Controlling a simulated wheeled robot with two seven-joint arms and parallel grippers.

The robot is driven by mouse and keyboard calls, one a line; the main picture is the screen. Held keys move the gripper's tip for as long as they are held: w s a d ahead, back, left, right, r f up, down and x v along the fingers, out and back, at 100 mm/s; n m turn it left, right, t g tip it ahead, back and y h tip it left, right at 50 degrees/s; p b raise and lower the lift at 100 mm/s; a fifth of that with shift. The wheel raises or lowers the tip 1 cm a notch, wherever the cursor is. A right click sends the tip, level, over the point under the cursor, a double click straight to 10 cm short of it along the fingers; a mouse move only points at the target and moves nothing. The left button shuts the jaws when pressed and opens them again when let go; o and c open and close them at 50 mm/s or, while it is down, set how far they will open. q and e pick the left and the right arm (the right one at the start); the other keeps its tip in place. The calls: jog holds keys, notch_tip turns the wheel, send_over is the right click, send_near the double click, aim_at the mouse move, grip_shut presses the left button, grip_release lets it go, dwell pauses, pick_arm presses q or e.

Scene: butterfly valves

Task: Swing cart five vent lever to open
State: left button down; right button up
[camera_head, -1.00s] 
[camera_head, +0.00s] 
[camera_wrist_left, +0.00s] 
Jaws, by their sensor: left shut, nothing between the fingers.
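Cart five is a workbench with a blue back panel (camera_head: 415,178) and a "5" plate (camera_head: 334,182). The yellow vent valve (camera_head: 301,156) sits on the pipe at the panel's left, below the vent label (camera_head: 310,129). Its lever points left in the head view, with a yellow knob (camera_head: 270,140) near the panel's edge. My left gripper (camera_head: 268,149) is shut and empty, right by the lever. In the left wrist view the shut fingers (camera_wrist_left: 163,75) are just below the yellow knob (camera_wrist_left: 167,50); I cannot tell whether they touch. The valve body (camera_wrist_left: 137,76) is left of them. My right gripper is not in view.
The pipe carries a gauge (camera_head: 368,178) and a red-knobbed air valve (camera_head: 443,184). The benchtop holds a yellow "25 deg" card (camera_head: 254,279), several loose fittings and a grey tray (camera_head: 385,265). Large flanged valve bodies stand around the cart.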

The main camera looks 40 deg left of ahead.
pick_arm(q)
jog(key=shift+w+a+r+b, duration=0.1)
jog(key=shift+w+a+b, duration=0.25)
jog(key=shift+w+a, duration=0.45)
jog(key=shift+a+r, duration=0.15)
+--
**Exercise goal:** Identify every line above that includes the word "open", and show those lines.

**Written response:**
The robot is driven by mouse and keyboard calls, one a line; the main picture is the screen. Held keys move the gripper's tip for as long as they are held: w s a d ahead, back, left, right, r f up, down and x v along the fingers, out and back, at 100 mm/s; n m turn it left, right, t g tip it ahead, back and y h tip it left, right at 50 degrees/s; p b raise and lower the lift at 100 mm/s; a fifth of that with shift. The wheel raises or lowers the tip 1 cm a notch, wherever the cursor is. A right click sends the tip, level, over the point under the cursor, a double click straight to 10 cm short of it along the fingers; a mouse move only points at the target and moves nothing. The left button shuts the jaws when pressed and opens them again when let go; o and c open and close them at 50 mm/s or, while it is down, set how far they will open. q and e pick the left and the right arm (the right one at the start); the other keeps its tip in place. The calls: jog holds keys, notch_tip turns the wheel, send_over is the right click, send_near the double click, aim_at the mouse move, grip_shut presses the left button, grip_release lets it go, dwell pauses, pick_arm presses q or e.
Task: Swing cart five vent lever to open

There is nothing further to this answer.